The insurance fund protecting U.S. bank deposits is expected to shrink by $3 billion in 1990, about $1 billion more than expected, the chairman of the Federal Deposit Insurance Corp. said Thursday.

In a separate development, the agency voted to sharply increase the premium it charges banks for protecting deposits.FDIC chief William Seidman said his agency has determined that over the first six months of the year the government's Bank Insurance Fund fell to about $11.4 billion from $13.2 billion - a 14 percent loss.

The FDIC had expected a $2 billion loss for all of 1990, but in an interview Seidman said, "Now we think it'll be $3 billion for the year.

"The losses are larger and there were more failures," Seidman told United Press International.

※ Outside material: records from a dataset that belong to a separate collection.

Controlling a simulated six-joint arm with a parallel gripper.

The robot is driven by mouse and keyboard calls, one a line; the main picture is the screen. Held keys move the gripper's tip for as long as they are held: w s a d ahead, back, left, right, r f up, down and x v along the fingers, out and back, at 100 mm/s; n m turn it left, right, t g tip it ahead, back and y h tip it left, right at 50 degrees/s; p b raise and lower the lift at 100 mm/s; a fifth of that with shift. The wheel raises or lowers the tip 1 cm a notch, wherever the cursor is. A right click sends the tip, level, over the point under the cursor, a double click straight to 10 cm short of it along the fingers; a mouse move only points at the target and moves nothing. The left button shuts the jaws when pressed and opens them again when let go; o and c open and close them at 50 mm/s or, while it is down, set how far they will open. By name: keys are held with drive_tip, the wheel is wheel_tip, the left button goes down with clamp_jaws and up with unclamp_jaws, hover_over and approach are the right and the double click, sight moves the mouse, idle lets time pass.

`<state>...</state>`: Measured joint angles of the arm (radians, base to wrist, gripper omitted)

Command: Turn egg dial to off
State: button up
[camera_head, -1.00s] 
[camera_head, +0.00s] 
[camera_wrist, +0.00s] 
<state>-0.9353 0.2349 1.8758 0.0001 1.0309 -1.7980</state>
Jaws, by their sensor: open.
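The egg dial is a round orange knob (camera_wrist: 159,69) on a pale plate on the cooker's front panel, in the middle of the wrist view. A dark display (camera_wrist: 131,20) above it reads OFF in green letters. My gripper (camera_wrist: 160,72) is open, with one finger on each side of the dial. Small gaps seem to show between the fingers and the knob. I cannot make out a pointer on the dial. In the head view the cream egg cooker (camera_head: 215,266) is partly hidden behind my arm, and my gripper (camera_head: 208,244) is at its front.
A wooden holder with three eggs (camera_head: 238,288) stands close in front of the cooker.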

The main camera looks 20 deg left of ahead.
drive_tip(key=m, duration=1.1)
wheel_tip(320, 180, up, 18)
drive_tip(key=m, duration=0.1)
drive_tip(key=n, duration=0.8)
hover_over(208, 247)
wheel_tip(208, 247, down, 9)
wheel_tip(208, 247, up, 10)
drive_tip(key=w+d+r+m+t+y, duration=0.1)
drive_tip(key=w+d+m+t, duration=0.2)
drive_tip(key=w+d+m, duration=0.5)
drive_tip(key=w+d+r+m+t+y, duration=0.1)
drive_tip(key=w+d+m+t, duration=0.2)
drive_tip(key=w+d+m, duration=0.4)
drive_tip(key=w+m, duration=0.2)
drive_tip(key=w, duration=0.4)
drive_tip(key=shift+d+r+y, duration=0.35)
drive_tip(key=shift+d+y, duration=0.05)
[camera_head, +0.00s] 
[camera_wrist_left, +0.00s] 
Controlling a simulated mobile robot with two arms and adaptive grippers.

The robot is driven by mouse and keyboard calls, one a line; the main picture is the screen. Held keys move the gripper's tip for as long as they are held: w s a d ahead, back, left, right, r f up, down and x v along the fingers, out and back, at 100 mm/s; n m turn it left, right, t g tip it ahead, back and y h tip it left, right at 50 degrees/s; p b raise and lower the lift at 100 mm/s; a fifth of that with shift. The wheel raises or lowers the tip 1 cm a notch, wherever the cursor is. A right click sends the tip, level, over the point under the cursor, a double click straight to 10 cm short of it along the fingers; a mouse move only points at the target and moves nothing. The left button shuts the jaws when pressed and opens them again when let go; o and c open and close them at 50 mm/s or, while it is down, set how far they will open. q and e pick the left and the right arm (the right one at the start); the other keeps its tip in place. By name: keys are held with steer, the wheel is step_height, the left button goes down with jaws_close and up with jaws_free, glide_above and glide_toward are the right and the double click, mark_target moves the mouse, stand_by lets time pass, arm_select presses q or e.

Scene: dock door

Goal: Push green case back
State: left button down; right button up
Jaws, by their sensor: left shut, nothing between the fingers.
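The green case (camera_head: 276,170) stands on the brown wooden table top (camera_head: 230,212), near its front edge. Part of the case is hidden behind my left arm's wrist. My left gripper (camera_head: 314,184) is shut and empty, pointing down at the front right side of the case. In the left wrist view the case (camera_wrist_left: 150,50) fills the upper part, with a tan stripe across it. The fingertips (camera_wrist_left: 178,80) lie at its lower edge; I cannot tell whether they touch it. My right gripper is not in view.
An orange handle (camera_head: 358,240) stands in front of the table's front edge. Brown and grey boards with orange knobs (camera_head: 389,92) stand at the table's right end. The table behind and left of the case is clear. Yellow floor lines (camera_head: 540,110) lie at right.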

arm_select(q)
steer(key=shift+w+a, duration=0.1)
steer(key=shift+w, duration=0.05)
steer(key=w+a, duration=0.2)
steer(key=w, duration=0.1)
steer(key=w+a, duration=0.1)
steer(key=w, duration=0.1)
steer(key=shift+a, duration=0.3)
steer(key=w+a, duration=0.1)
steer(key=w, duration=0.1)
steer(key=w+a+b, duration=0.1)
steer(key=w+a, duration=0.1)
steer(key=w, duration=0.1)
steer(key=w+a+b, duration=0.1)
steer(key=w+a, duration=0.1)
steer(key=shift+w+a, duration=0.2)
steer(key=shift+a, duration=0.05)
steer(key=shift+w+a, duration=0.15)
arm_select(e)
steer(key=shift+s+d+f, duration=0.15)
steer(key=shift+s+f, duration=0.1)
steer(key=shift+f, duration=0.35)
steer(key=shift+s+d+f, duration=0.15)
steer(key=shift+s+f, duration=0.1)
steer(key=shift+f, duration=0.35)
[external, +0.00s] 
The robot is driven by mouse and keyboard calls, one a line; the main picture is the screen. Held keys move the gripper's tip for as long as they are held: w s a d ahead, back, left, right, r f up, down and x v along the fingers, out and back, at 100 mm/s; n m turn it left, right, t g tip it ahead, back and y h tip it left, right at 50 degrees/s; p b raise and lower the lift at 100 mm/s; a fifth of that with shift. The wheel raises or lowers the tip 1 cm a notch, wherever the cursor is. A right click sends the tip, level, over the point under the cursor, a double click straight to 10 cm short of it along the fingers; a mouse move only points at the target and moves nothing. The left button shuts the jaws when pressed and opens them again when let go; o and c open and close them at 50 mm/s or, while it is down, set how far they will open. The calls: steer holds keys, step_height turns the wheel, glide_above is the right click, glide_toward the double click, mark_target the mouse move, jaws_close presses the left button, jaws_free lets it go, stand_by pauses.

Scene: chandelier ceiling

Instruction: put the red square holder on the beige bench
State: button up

As for insurance fund losses next year, Seidman said, "It's hard to predict . . . but it appears 1991 will be better than 1990."

The surprising data were released at a meeting of the agency, which insures deposits at the nation's banks up to $100,000. Also during the meeting, FDIC officials voted to increase the insurance premium.

Effective Jan. 1, the premium will increase to 19.5 cents per $100 of deposits. The FDIC had been planning to increase the premium to 15 cents per $100 from the current 12 cents per $100.

Seidman said the 19.5 cent premium "will increase our income and reduce our losses."

He also said the FDIC would consider raising the premium further if the Congress passes legislation granting the agency wider latitude on raising insurance rates.

The sweeping plan is supported by the White House, but Seidman said another increase could cause problems for many ailing institutions.